Il governo cubano non ha rilasciato alcuna dichiarazione ufficiale. La stampa nazionale non ha menzionato l’episodio. Né Granma, né Juventud Rebelde – le due principali testate del regime – ne hanno dato notizia. Un silenzio assordante, che secondo molti è parte integrante del problema.

La repressione continua

Secondo l’ultimo rapporto di Prisoners Defenders, aggiornato a giugno 2025, a Cuba ci sono almeno 1.093 prigionieri politici, tra cui minorenni e anziani.
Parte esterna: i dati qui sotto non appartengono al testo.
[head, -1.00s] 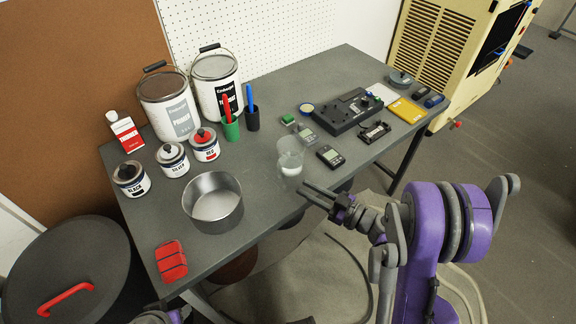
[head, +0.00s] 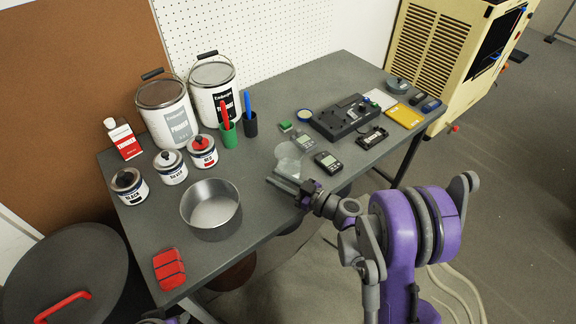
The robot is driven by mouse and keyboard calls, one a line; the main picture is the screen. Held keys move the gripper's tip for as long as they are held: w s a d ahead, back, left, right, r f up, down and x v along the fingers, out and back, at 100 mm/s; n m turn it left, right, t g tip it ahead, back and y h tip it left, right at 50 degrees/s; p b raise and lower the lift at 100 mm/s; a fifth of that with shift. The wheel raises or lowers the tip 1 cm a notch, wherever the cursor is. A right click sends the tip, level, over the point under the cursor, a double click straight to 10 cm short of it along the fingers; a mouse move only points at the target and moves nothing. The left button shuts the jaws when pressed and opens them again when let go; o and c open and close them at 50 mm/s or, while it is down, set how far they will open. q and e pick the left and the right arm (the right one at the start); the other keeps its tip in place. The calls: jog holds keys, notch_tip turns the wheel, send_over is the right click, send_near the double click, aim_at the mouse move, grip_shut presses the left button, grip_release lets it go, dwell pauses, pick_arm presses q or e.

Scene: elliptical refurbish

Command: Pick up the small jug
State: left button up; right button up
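The small jug (head: 289,157) is a clear, see-through vessel standing near the table's front edge, right of the middle of the head view. My right gripper (head: 280,182) reaches in from the right, low over the table. Its two dark fingers point left, with a narrow gap between them, at the near lower side of the jug. The fingers overlap the jug's base in the picture, and I cannot tell whether they touch it. The gripper appears open and holds nothing that I can see. My left gripper is out of view.
A round metal pan (head: 211,207) stands left of the jug. Green and dark pen cups (head: 228,136) stand behind. Paint cans (head: 165,112) and a red block (head: 169,270) are farther left.

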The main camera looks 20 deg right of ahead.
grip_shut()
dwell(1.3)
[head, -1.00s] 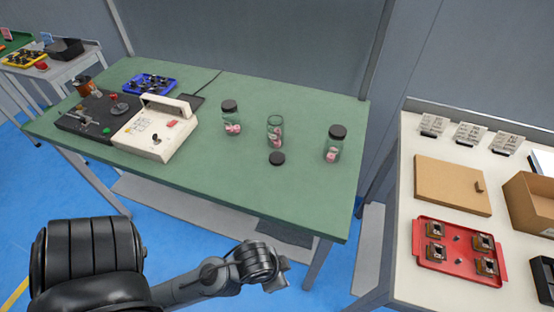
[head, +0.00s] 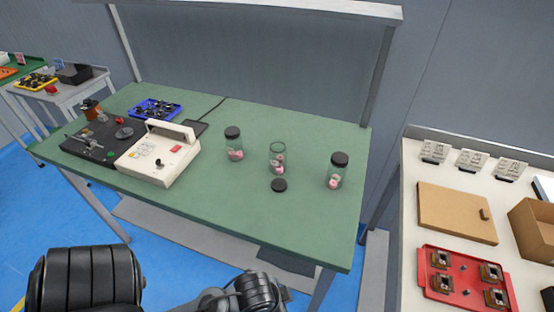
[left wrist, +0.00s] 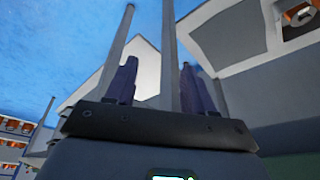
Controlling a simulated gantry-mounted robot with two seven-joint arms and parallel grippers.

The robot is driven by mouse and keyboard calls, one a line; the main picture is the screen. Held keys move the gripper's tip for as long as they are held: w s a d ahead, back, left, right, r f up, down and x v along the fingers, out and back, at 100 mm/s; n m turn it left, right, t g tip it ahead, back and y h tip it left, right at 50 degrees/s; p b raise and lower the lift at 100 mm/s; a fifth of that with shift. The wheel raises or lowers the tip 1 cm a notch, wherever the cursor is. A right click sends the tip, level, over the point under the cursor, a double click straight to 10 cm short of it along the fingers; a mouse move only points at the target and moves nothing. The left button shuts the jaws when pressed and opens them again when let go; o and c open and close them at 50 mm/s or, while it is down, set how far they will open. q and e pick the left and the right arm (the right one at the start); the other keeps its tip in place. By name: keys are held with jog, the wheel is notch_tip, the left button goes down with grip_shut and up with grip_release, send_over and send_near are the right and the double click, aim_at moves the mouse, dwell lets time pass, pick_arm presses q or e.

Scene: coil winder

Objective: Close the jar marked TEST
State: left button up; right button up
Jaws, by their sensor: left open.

L’arresto di González si inserisce in una più ampia strategia repressiva che, soprattutto dopo le proteste popolari del luglio 2021, ha fatto registrare un’impennata di condanne draconiane.

Tra i più noti ancora detenuti ci sono artisti come Luis Manuel Otero Alcántara, leader del Movimento San Isidro, e numerosi membri di gruppi religiosi, studenti e giornalisti indipendenti. “Cuba è oggi una prigione a cielo aperto per chiunque osi pensare con la propria testa”, ha commentato lo scrittore cubano in esilio Carlos Manuel Álvarez.

Una storia che non si chiude

La morte di Yan Carlos González non chiude una vicenda: la apre. Perché solleva interrogativi pesanti sullo stato di diritto, sulle condizioni carcerarie, sull’impunità dei processi politici a Cuba. Ma anche sul silenzio internazionale che continua a circondare l’isola quando non ci sono telecamere puntate o interessi strategici coinvolti.

La moglie, Elena Pérez Uz, ora chiede giustizia. Ma in un Paese dove la giustizia è spesso strumento del potere, la sua voce rischia di perdersi nel vuoto. “Yan Carlos ha dato la vita per la verità – ha detto –. E la verità, prima o poi, farà il suo corso”.

Ma quel “prima o poi” rischia di essere un’altra condanna. Per un popolo intero.